March, the wildest month, grumbles past. A month half winter, half spring. Where the final death throes — of old problems, old beliefs, old selves — thrash among the flowers.
Winter took a few swipes at me on the way out. Yet snowy white stars bloom on the blackthorn and terror’s dark claws can’t hook onto my soul as easily as they once did. Sometimes, I even smile at what used to cause pain.
(Laughter is another way of showing your fangs).
I am writing this on a warm day in early April. Flowers spill from the dead earth. The cuckoo’s fairy cry silvers the wood. Warmth returns.
My lungs swirl with mountain air from a trip to the Cairngorms. My heart is lighter, eyes brighter for a week of sleep, rest, and being with my love.
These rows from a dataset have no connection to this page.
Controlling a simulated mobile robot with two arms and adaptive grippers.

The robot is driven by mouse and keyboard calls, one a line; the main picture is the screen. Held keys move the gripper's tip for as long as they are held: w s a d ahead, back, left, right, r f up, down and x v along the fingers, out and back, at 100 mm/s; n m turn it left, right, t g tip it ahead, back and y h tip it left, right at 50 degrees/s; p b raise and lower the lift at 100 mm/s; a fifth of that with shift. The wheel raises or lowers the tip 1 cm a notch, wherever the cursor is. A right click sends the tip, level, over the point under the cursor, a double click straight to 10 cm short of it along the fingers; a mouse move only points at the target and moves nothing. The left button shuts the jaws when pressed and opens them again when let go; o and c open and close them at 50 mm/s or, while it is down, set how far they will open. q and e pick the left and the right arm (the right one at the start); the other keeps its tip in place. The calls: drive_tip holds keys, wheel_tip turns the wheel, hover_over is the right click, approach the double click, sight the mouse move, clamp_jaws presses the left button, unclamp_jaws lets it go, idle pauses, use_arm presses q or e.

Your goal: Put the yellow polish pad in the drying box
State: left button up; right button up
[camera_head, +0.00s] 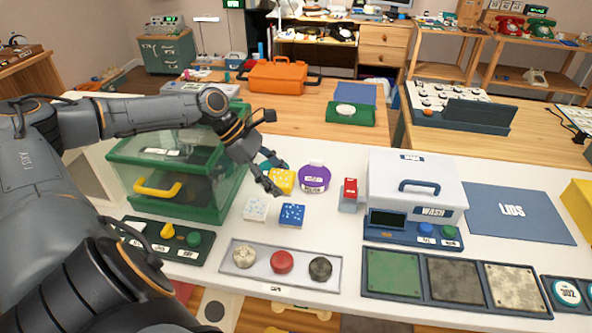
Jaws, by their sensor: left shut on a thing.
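The yellow polish pad (283,181), speckled with white, is at the fingertips of my left gripper (272,177), just left of a purple round tin. The gripper is shut on it, and the fingers cover part of its left side. A green box with clear panels and a yellow handle (158,187), which looks like the drying box (207,206), stands left of the gripper, partly behind my left arm. Its front panel appears closed. My right gripper is out of view.
A white pad (256,209) and a blue pad (292,214) lie in front of the yellow one. The purple tin (314,178) and a red-topped block (349,190) stand to the right, then the white wash box (412,183). A caps tray (326,274) lies in front.

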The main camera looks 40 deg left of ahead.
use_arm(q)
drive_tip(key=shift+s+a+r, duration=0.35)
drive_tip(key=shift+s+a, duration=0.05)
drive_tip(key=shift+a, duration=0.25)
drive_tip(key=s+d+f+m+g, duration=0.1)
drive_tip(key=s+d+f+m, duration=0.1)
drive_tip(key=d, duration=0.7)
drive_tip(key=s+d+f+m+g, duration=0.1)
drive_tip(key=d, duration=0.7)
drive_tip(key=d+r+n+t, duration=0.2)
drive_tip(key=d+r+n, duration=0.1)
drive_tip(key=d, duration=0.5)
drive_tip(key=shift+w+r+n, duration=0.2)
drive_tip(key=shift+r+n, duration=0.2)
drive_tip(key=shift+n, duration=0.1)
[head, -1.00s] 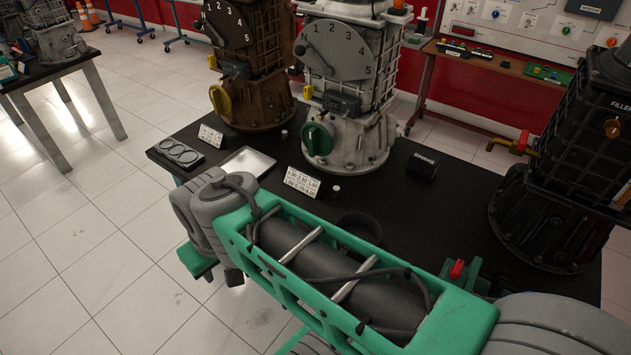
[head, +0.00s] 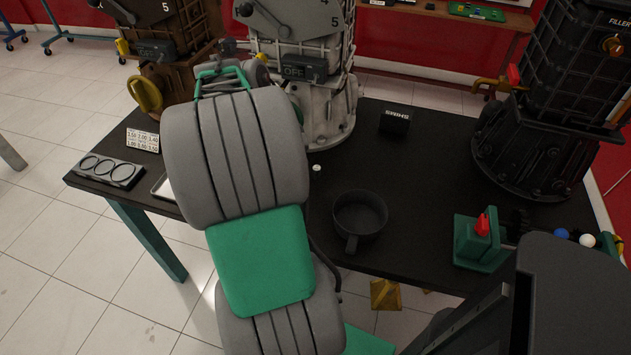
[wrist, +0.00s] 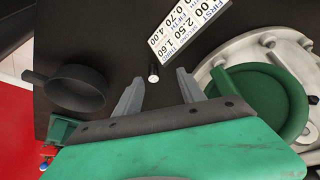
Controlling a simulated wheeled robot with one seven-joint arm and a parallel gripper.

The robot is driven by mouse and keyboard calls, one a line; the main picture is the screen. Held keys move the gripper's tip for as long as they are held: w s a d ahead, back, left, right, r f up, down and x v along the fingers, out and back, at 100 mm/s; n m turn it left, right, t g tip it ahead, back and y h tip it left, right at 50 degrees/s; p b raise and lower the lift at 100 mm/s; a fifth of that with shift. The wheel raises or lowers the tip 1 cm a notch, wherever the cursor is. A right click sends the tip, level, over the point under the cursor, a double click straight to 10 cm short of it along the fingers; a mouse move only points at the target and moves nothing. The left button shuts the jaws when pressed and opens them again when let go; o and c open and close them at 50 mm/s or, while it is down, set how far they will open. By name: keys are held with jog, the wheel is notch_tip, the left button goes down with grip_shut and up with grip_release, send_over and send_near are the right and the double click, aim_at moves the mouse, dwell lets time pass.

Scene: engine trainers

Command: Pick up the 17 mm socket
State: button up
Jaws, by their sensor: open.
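A small pale metal socket (head: 316,167) stands on the black table in front of the white engine; its size marking is too small to read. It also shows in the wrist view as a short cylinder (wrist: 153,73), roughly between and beyond my fingertips. My gripper (wrist: 158,78) is open and empty, with its two grey fingers apart above the table. How high it hangs above the socket I cannot tell. In the head view my green and grey arm hides the gripper.
A number card (wrist: 187,28) and the white engine's green knob (wrist: 265,105) lie close beside the gripper. A dark round pan (head: 360,215) with a handle, a black box (head: 394,121) and a green stand (head: 478,242) are on the table (head: 420,180). A ringed tray (head: 108,170) is at left.

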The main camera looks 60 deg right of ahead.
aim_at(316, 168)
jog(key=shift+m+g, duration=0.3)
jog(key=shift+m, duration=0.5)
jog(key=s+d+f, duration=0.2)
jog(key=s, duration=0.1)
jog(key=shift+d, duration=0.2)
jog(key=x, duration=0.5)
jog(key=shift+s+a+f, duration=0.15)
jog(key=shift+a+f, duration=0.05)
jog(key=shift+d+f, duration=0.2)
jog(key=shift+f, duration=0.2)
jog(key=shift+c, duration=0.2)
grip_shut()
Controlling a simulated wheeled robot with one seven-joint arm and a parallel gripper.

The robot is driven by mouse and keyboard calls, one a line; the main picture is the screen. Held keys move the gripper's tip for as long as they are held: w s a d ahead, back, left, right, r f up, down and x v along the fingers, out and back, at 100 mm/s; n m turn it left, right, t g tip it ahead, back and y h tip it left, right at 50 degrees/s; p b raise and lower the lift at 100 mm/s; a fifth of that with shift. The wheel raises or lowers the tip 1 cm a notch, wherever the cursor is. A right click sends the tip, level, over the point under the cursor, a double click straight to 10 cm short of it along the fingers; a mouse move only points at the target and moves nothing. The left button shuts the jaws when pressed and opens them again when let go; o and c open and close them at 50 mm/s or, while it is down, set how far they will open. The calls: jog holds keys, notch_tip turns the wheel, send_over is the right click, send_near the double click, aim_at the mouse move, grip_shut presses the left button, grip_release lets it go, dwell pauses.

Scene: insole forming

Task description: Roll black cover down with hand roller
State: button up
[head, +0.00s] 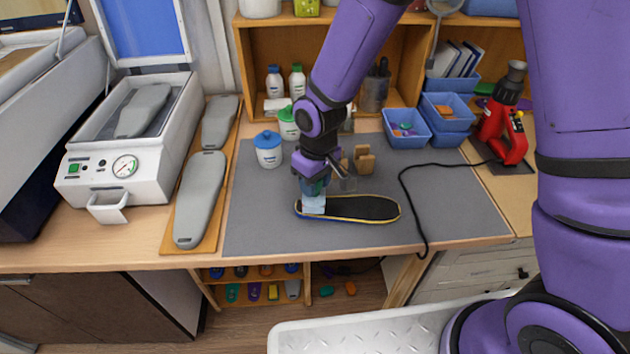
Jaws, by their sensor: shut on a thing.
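The black cover (365,208) lies lengthwise on an insole with a blue and yellowish edge, flat on the grey mat (270,225). My gripper (314,188) points down over the left end of the cover. It is shut on what looks like the hand roller (313,205), of which a pale blue part shows below the jaws. This part overlaps the cover's left end in the picture; I cannot tell whether it presses on it. The jaws and the roller's handle are partly hidden by the wrist.
Wooden blocks (365,160) stand behind the cover. White jars (268,150) with blue and green lids stand at the back left. A black cable (408,195) crosses the mat on the right, from the red press (503,125). Grey foot forms (200,195) lie left.

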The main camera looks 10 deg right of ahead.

That’s why this month’s love list is a little late — I knew I’d return with treasures to share.
“Dream-like loveliness”
Loch an Uaine - the wee green loch. Only last week I sat by its shores, mesmerised by water that’s neither blue nor green but a shade somewhere close to peace. Nan Shepherd described the loch as possessing “the green gleam of old copper roofs”. On the day we visited the sun sparkled off its surface, warming my face and spooling a golden thread into melancholy’s chilly caverns. Could winter’s jaws be loosening?
We trekked a wee bit further up the hill, only for winter to swallow us again. Wind belted from the high plateau carrying an icy rain. We took shelter in a bothy. It reeked — a cloying, pungent scent I couldn’t put my finger on. A rucksack and sleeping bag lay in a dusty corner by the window. We brewed strong coffee to thaw our fingertips, eyeing the rain through the single grimy window. I cradled the crystaline loch in my heart. Dreamed of swimming in its sunkissed waters. In one corner sat a handmade wooden chair. Someone had carved a poem into it, an ode to the hills.
The owner of the rucksack and sleeping bag returned. He worked for the RSPB and combined work with pleasure; a sojourn in the hills and inspecting the birdlife. Like me, he dreamed of a spring sun that never really reaches Scotland. He mentioned how, the night before, two students arrived at the bothy with a massive joint of lamb which they cooked over the open fire between two shovels. Aha! The mystery scent explained.
A couple arrived with their terrier. The husband sat in the poetry chair and his wife (who told us she was from Brazil) took everything in with shiny bright eyes while eating an orange, curious about bothy life. The RSPB man explained how bothies are simple shelters and great refuges for folk who find themselves cold and in need on the Scottish mountainside. Then he left us and his belongings, lured again by the hills. When the couple left the wife put her orange peel on the stove, “so that it smells nice when they next light the fire.”